Note: if the optimizer has been called on more than a single set of weights, we should disable get_weights and set_weights since their meaning would be ambiguous.

V - Make all optimizer hyperparameters accessible via attributes (they currently aren’t retrievable):

optimizer = Adadelta(learning_rate=0.2)
optimizer.learning_rate  # returns learning rate tensor

This should generally work for any numerical parameter that can be passed to the constructor.

VI - Make the following work on every optimizer, in both eager and graph modes:

optimizer = Adadelta(learning_rate=0.2)
optimizer.learning_rate = 0.1

This should generally work for any numerical parameter that can be passed to the constructor.

In graph mode, this would require 1) creating TF variables for these parameters in the constructor, 2) overriding __setattr__ to do an assign on the target parameter using the default session.

In eager mode, there are no issues.

VII - Add support for gradient clipping by norm or by value

The following arguments should be supported on all optimizers (it only requires a single shared implementation in the base class):

Adadelta(clip_norm=0.)
Adadelta(clip_value=0.)

VIII - Unify optimizer signatures across Keras and tf.train.

Optimizers would live in tf.keras.optimizers.

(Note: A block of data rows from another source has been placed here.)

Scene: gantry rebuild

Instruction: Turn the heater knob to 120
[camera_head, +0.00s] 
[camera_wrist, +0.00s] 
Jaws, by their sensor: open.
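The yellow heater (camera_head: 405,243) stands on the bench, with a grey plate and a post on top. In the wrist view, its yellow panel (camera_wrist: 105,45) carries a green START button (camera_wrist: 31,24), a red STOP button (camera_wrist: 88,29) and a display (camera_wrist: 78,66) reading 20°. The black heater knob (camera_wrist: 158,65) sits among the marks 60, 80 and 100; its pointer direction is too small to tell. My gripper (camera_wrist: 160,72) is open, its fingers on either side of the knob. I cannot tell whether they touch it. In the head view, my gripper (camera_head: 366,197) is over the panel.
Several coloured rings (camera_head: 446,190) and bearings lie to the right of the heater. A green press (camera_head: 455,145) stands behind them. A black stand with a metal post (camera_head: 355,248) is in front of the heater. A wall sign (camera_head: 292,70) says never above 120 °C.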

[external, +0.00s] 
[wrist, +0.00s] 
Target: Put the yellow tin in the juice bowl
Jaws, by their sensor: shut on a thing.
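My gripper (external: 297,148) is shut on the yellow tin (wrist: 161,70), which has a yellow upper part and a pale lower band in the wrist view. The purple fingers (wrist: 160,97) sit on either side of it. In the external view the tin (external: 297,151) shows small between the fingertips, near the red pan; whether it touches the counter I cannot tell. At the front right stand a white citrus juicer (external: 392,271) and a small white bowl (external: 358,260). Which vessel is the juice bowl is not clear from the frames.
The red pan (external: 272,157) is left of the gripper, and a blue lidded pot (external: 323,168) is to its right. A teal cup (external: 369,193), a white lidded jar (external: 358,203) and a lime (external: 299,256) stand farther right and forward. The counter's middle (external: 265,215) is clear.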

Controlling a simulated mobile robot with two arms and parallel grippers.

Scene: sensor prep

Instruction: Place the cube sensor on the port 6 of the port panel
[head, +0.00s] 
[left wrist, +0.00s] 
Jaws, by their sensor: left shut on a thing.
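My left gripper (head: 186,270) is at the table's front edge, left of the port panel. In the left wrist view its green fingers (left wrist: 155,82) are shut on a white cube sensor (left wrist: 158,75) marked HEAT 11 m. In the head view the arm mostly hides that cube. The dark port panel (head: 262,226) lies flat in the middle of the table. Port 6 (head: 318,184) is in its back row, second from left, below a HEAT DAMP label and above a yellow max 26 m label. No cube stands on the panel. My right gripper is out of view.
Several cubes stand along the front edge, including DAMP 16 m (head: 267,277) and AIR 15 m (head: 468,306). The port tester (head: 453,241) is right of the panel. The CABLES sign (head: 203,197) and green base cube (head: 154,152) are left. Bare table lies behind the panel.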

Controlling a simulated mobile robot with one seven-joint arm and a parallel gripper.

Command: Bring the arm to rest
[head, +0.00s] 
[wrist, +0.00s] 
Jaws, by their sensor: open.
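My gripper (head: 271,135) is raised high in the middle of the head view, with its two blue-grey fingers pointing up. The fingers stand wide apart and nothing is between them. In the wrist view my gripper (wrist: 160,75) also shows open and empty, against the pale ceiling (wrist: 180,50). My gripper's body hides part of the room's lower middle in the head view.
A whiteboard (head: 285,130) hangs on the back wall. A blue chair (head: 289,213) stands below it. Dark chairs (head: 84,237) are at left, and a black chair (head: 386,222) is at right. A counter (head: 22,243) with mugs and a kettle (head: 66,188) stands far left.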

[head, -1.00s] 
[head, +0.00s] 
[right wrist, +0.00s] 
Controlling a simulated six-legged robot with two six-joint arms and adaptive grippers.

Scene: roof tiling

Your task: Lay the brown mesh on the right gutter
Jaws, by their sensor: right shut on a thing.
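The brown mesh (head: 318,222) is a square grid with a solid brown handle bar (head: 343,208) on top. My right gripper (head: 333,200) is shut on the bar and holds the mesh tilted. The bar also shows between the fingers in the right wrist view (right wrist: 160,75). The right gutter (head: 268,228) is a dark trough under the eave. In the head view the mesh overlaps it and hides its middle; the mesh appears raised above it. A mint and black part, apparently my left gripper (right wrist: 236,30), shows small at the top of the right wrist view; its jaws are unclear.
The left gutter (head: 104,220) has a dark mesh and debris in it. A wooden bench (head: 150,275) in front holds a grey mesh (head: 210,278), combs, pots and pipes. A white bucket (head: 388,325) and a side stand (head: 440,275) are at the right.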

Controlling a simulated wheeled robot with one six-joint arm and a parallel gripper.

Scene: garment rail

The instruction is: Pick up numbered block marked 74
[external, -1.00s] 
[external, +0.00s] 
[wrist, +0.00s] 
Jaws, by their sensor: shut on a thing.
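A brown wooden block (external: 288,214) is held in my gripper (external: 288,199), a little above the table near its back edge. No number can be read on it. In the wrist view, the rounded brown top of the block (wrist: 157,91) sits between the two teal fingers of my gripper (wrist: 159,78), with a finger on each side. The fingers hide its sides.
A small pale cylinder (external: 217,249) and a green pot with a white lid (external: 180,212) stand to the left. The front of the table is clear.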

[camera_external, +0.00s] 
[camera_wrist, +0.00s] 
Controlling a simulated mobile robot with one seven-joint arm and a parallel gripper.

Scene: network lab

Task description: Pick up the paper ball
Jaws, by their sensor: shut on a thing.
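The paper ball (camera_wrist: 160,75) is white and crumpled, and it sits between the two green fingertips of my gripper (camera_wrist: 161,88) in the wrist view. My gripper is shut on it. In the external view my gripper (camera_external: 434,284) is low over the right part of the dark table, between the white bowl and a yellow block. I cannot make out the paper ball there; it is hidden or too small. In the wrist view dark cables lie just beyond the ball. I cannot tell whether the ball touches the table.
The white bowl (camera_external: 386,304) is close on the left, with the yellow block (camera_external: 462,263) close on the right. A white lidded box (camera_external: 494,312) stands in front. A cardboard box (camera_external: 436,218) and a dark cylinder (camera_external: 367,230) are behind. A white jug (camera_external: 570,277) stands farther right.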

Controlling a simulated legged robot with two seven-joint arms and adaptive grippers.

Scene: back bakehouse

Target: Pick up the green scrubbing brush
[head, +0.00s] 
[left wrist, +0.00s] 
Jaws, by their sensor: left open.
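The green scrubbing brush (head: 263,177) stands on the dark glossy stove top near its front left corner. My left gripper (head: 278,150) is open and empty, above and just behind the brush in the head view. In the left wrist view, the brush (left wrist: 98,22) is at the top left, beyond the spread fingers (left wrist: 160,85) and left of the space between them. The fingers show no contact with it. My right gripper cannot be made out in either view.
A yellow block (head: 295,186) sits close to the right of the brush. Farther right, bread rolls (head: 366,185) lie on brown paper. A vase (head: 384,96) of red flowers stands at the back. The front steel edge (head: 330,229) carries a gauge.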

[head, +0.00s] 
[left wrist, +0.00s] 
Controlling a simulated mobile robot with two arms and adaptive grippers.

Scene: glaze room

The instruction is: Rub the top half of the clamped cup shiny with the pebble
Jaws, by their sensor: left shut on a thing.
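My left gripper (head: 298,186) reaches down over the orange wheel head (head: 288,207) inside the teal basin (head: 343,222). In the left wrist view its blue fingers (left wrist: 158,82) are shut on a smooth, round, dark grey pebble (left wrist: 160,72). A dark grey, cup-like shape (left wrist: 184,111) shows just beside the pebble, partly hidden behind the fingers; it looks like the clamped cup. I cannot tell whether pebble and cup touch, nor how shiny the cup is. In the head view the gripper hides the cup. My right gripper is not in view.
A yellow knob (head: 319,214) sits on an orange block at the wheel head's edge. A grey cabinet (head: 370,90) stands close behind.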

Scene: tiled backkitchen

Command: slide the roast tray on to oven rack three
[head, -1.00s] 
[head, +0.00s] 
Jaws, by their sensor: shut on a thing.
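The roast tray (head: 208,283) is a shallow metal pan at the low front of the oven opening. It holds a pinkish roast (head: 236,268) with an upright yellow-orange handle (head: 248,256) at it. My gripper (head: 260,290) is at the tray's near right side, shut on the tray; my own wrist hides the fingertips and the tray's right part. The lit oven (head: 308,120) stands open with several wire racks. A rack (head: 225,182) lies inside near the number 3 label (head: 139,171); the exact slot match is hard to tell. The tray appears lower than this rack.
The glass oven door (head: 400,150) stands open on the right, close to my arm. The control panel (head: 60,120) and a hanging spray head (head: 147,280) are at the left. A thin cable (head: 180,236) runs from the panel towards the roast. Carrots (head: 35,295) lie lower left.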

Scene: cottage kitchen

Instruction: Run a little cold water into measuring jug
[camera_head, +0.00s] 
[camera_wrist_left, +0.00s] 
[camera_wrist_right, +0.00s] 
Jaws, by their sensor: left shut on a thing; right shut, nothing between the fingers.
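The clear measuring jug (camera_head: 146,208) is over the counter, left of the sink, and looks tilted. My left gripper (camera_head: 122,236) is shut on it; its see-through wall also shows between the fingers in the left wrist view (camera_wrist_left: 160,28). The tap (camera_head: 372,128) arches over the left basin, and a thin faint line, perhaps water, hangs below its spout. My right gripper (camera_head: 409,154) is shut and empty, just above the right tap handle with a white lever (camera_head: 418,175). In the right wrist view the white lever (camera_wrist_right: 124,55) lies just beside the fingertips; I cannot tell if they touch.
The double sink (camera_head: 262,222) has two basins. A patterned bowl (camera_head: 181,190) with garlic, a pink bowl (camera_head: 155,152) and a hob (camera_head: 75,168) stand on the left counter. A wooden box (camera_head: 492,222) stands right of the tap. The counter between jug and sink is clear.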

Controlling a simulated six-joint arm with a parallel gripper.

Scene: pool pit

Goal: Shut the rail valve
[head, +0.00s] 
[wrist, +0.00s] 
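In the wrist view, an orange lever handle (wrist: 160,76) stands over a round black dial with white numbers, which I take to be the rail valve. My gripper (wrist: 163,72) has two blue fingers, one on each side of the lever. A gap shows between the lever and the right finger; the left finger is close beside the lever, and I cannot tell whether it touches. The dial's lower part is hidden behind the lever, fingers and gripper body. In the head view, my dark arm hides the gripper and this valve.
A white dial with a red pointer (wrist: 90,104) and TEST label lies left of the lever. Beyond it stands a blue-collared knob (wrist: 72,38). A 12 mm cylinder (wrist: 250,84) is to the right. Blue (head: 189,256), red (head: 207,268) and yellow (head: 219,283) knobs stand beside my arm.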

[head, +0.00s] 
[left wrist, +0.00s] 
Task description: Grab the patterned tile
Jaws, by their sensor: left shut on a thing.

The old optimizers would remain in tf.compat.v1.

The set of new optimizers would be:

  • SGD (aliased to GradientDescent, corresponds to both GradientDescentOptimizer and MomentumOptimizer)
  • Adadelta
  • Adagrad
  • Adam
  • FTRL (not yet in Keras)
  • RMSProp
  • Adamax (not yet in TF)
  • Nadam (not yet in TF)

We will remove ProximalGradientDescent and ProximalAdagrad (they will stay in tf.compat.v1). They do not appear to be used by a critical mass of users.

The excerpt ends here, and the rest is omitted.